Poesias, receitas de bolo, reportagens, figurino, consultório sentimental, artigos de psicologia, entrevistas, testes, horóscopo, contos, fofocas, maquiagem, plantas de arquiteturas, moldes, saúde, educação infantil, tudo parece caber dentro da imprensa feminina. Sua área de abrangência parece infinita: embora frequentemente ligados ao âmbito doméstico, seus assuntos podem ir da dor de dente no filho de sete anos à discussão de política de controle da natalidade, passando pelos quase inevitáveis modelos de roupa e pelas receitas que prometem delícias (BUITONI, 1986, p. 8).

A imprensa feminina é continente que se relaciona à mulher e à família. Isso não significa que ela não lida com o fato político e ideológico. O Suplemento Feminino de O Estado de S. Paulo apresentava todos esses elementos, sem esconder a intencionalidade de formar a opinião do público feminino em favor das ideias liberais defendidas pelos donos do jornal e por seus colaboradores.

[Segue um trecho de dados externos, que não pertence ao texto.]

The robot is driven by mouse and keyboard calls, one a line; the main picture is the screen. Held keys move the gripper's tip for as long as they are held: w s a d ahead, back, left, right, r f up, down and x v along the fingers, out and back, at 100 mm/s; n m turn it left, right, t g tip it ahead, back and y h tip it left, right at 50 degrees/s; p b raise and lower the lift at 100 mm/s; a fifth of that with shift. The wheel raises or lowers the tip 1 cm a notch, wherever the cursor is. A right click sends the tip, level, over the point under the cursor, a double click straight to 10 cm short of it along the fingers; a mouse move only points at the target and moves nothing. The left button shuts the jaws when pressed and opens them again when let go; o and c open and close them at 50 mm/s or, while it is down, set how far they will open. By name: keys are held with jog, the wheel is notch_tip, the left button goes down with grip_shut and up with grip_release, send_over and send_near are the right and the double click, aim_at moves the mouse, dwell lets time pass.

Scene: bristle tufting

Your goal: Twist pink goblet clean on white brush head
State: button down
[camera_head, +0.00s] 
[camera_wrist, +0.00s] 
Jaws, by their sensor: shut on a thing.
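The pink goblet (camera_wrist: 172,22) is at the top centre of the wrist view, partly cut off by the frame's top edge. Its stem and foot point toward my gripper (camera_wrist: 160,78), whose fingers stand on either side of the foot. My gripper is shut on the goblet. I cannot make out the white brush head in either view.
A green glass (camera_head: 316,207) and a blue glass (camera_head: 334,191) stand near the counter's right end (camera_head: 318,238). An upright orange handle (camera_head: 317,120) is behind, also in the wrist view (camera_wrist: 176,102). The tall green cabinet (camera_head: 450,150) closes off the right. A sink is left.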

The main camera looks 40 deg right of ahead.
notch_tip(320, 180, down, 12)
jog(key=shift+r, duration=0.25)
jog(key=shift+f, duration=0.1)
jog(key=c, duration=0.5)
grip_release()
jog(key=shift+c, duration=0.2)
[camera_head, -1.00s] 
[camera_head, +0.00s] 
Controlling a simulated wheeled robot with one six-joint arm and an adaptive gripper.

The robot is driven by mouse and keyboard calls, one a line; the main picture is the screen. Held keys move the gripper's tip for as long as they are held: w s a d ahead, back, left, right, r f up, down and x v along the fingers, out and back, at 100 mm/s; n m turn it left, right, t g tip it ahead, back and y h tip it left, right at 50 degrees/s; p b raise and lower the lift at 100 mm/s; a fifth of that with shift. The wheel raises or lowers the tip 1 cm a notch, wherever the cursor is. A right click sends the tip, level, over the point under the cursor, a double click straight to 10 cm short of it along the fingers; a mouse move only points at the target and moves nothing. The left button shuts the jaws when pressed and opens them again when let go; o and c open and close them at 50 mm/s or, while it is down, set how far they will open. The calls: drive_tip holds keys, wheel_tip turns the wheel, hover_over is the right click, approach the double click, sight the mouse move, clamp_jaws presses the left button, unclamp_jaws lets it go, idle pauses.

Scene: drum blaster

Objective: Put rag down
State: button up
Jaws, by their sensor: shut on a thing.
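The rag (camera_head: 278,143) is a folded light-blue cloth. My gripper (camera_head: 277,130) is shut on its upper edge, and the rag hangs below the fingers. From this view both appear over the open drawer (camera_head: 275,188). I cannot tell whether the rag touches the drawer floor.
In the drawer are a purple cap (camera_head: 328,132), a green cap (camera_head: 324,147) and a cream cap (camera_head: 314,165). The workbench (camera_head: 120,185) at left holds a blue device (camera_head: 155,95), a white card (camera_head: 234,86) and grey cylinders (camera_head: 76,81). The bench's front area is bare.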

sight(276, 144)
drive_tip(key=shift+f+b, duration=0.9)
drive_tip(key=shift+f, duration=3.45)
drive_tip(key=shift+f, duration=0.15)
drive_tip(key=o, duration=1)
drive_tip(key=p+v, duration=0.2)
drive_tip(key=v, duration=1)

Inicialmente, o Suplemento era composto por dezesseis páginas e publicado às sextas-feiras, sob a forma de tabloide. Levava às mulheres brasileiras dicas de moda, de perfumes e de cosméticos chegados diretamente de Paris, de culinária, bem como crônicas, poesias, resenhas, moldes, modelos de vestidos e receitas de trabalhos com agulha. Além disso, o caderno possuía um espaço reservado à educação infantil, no qual publicava literatura infantil e assuntos ligados à puericultura e à psicologia. “E a seção de grafologia responderia no fino do traço à curiosidade feminina que gosta de conhecer os ‛segredos’ revelados pela própria letra ou pela de outrem [...]” (MANIR, 18/1/2015, p. 180).

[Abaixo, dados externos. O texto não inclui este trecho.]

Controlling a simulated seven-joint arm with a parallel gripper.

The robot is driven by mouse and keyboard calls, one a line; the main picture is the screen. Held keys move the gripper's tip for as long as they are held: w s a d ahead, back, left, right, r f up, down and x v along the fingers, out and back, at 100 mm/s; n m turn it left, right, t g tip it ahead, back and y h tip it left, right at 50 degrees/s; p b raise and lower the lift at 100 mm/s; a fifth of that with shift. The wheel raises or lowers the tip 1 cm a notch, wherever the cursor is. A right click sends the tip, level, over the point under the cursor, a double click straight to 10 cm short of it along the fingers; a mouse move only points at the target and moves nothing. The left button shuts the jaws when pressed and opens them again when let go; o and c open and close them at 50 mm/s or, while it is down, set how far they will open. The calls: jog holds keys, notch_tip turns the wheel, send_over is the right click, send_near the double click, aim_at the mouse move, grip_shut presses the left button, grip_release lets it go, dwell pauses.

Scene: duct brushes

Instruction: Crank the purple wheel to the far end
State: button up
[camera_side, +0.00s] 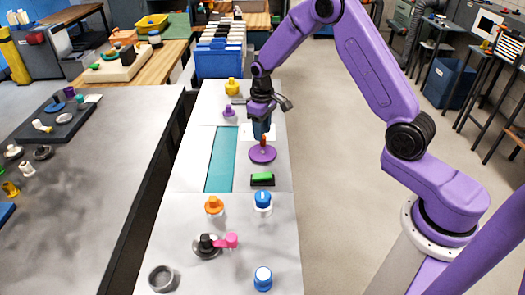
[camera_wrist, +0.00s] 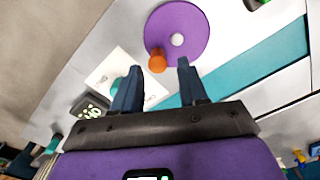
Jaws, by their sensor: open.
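The purple wheel (camera_side: 262,154) is a flat disc lying on the light grey panel, right of the teal strip. In the wrist view the wheel (camera_wrist: 188,22) shows a pale round hub (camera_wrist: 177,40) and an orange-brown crank knob (camera_wrist: 157,62) near its rim. My gripper (camera_side: 262,134) is just behind and above the wheel in the side view, pointing down. In the wrist view my gripper (camera_wrist: 158,74) has its two dark fingers spread apart, with nothing held. The knob appears just beyond the gap between the fingertips; I cannot tell whether they touch it.
A teal strip (camera_side: 221,160) lies left of the wheel. A green-topped black block (camera_side: 262,179) sits in front, with blue (camera_side: 263,199) and orange (camera_side: 214,204) knobs nearer. A white plate (camera_wrist: 103,75) with a teal knob and a lit display (camera_wrist: 90,106) are near my fingers.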

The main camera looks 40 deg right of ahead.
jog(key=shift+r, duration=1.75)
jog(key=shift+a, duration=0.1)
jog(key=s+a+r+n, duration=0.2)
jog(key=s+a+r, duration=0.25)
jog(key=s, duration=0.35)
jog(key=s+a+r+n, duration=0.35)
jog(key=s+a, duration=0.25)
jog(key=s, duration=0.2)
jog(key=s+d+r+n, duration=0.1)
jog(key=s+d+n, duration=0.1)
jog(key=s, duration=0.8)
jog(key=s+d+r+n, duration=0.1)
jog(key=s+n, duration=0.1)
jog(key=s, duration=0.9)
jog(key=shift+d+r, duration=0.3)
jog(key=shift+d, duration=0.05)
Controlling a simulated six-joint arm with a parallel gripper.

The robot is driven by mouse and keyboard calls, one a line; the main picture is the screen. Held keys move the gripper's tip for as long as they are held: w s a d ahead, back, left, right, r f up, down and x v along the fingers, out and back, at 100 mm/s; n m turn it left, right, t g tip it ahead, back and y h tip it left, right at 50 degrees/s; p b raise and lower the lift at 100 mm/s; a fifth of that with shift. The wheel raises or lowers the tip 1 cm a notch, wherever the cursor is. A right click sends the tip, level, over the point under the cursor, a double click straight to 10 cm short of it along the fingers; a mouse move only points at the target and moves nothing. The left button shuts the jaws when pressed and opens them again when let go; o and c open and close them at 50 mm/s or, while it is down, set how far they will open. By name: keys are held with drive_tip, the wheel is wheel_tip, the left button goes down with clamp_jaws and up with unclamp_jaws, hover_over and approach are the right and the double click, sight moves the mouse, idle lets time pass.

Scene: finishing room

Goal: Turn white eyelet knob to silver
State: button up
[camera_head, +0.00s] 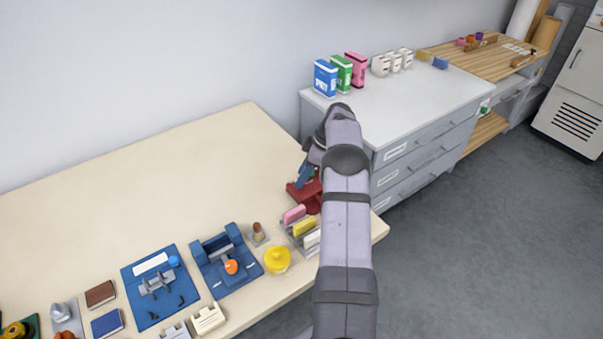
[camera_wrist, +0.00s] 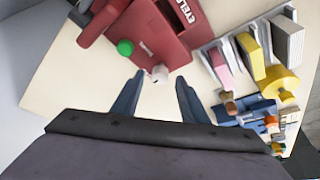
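The red eyelet machine (camera_head: 303,194) stands at the right end of the cream table, partly hidden behind my arm. In the wrist view its red body (camera_wrist: 150,30) carries a small white knob (camera_wrist: 160,73) at its near edge and a green round knob (camera_wrist: 125,47) to the upper left. Small lettering beside the white knob is too blurred to read, and no silver mark can be made out. My gripper (camera_wrist: 160,79) is open, its two blue fingers on either side of the white knob in the picture. A gap shows on each side. In the head view a blue finger (camera_head: 301,176) shows over the machine.
A rack with pink, yellow and white blocks (camera_head: 300,228) stands close to the machine, with a yellow lidded pot (camera_head: 277,260) nearby. Blue fixtures (camera_head: 228,262) lie further left. The back of the cream table (camera_head: 150,165) is clear. A grey drawer cabinet (camera_head: 430,150) stands to the right.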

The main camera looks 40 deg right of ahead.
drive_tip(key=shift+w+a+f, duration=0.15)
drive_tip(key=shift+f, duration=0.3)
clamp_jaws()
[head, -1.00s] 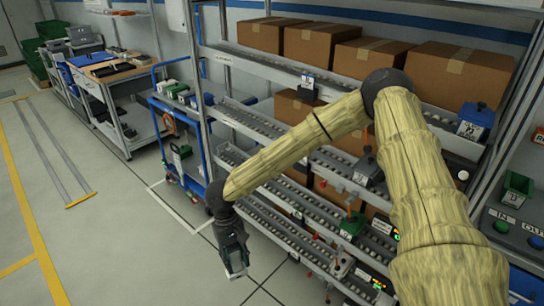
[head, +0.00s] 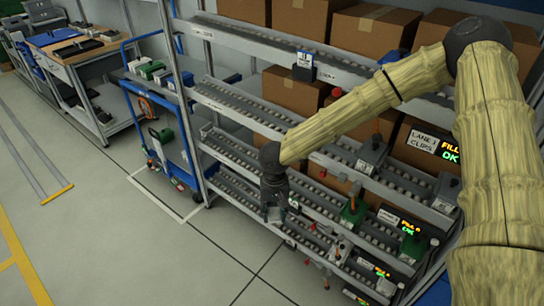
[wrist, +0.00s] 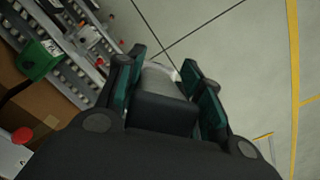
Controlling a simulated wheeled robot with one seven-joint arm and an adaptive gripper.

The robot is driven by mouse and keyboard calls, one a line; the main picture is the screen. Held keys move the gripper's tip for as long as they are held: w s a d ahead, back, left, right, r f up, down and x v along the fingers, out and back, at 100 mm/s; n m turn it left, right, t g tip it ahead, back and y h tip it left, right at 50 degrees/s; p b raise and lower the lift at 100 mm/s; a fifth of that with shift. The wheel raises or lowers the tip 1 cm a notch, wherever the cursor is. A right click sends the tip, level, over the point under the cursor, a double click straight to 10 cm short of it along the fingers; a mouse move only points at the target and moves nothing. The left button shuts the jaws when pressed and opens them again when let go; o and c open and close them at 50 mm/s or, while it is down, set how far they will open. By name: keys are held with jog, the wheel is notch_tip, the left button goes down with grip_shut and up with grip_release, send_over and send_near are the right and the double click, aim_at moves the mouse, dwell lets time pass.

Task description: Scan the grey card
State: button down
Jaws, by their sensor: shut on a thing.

Maria do Carmo de Almeida foi responsável pelo Suplemento Feminino até 1958, quando Francisco Lima passou a dirigi-lo até dezembro de 1959. Em janeiro de 1960, esta função foi assumida por Clycie Mendes Carneiro que nela permaneceu por quatro meses; na sequência, sua sucessora, Maria Cecília Vieira de Carvalho Mesquita, comandou o suplemento até janeiro de 1967, ano que teve um novo diretor, Delmiro Gonçalves, o qual ficou em seu comando até 2011, quando se findou a publicação do caderno (SUPLEMENTO FEMININO, 18/1/2015, p. 180).

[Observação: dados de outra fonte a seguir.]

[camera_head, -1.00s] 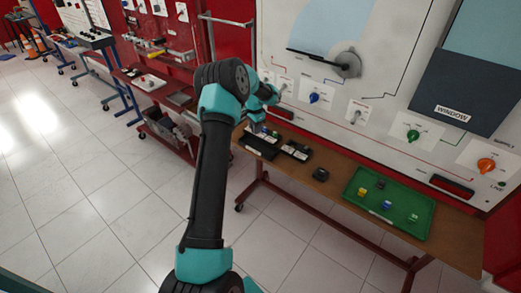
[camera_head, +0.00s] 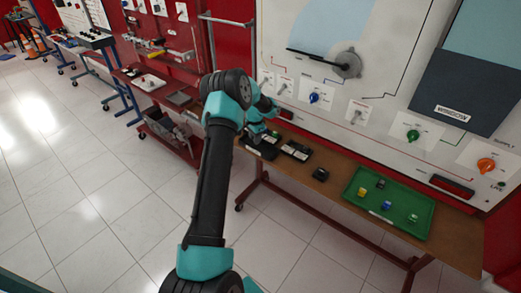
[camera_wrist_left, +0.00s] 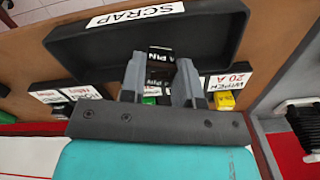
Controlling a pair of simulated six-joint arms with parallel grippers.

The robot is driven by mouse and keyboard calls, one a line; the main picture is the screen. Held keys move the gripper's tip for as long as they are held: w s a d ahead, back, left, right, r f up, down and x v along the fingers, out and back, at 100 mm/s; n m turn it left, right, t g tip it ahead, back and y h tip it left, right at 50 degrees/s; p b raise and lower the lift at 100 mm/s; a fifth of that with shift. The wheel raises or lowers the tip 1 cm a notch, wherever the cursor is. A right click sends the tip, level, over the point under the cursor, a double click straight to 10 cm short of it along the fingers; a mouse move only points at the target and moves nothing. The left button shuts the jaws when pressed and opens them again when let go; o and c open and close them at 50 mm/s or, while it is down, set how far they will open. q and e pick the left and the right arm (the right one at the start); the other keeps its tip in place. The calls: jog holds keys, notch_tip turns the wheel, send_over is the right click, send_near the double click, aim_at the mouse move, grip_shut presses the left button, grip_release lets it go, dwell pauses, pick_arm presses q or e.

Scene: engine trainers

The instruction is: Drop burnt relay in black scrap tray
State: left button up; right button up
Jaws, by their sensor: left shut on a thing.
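A black scrap tray (camera_wrist_left: 215,40) with a white SCRAP label fills the upper part of the left wrist view. In the head view the tray (camera_head: 258,152) is at the left end of the bench, partly behind my left gripper (camera_head: 259,137). In the left wrist view my left gripper (camera_wrist_left: 160,73) is shut on a small black relay (camera_wrist_left: 160,57) with white lettering, "A PIN" partly readable. The relay shows over the tray's near side; I cannot tell its height above the floor of the tray. My right gripper is not in view.
Labelled relay sockets with coloured pieces, one yellow (camera_wrist_left: 224,101), flank the fingers near the tray. A green tray (camera_head: 420,234) with several small blocks is at the bench's right. A black block (camera_head: 320,174) stands between. The upright trainer panel (camera_head: 380,120) rises behind.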

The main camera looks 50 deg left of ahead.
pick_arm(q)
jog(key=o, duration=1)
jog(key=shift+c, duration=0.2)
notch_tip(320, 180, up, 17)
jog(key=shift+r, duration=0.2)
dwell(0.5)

Vale esclarecer que, em 1967, o Suplemento Feminino deixou de circular sob a forma de tabloide, adotou a mesma medida do jornal e diminuiu o número de páginas de dezesseis para oito. Além disso, “deixou de circular nas sextas-feiras, para chegar às leitoras aos domingos. Em 1971, retomou o formato de tabloide, ganhou cores, saiu da impressão tipográfica e passou à off set” (SUPLEMENTO FEMININO, 24/12/1972, p. 2).

Ao longo de seus 58 anos de existência, o Suplemento participou da formação da opinião do público feminino, especialmente da elite conservadora, tendo em vista o projeto de uma “mulher brasileira” caridosa, elegante, religiosa e dedicada; uma mulher que ocupasse um lugar específico - o ambiente doméstico - e que além disso, transmitisse esta visão de mundo às novas gerações de modo a perpetuá-la. Este projeto ganhou visibilidade nas páginas do Suplemento Feminino particularmente na década de 1960, servindo de alicerce para ações públicas contra a falsa ameaça comunista e de apoio ao Golpe Civil-Militar (TELES, 2014).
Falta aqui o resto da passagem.